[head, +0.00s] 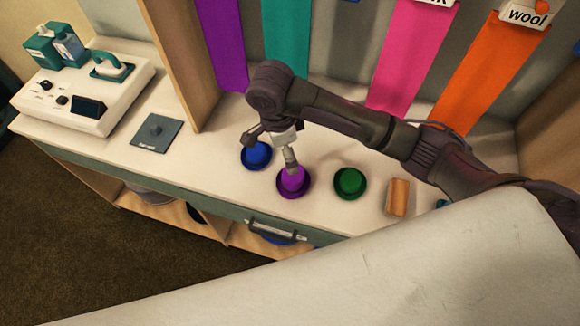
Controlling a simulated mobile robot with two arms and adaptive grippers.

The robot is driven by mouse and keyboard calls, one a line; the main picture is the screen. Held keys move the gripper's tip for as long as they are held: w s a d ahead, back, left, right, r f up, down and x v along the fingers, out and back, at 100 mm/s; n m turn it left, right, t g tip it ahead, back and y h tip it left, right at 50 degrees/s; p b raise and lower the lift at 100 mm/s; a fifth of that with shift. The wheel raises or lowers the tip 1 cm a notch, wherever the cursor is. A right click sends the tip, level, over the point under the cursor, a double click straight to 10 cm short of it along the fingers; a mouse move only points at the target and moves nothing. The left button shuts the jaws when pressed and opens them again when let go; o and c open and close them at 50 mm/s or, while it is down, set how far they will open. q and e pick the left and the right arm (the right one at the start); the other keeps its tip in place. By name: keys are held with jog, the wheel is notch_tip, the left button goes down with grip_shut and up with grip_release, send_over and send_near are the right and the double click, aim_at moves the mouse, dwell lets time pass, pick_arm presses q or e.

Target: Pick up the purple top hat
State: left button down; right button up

····················

## BRIEF
Leave every image out, and retype the material exactly.

## CORRECT RESPONSE
[head, +0.00s] 
Controlling a simulated mobile robot with two arms and adaptive grippers.

The robot is driven by mouse and keyboard calls, one a line; the main picture is the screen. Held keys move the gripper's tip for as long as they are held: w s a d ahead, back, left, right, r f up, down and x v along the fingers, out and back, at 100 mm/s; n m turn it left, right, t g tip it ahead, back and y h tip it left, right at 50 degrees/s; p b raise and lower the lift at 100 mm/s; a fifth of that with shift. The wheel raises or lowers the tip 1 cm a notch, wherever the cursor is. A right click sends the tip, level, over the point under the cursor, a double click straight to 10 cm short of it along the fingers; a mouse move only points at the target and moves nothing. The left button shuts the jaws when pressed and opens them again when let go; o and c open and close them at 50 mm/s or, while it is down, set how far they will open. q and e pick the left and the right arm (the right one at the start); the other keeps its tip in place. By name: keys are held with jog, the wheel is notch_tip, the left button goes down with grip_shut and up with grip_release, send_over and send_near are the right and the double click, aim_at moves the mouse, dwell lets time pass, pick_arm presses q or e.

Target: Pick up the purple top hat
State: left button down; right button up

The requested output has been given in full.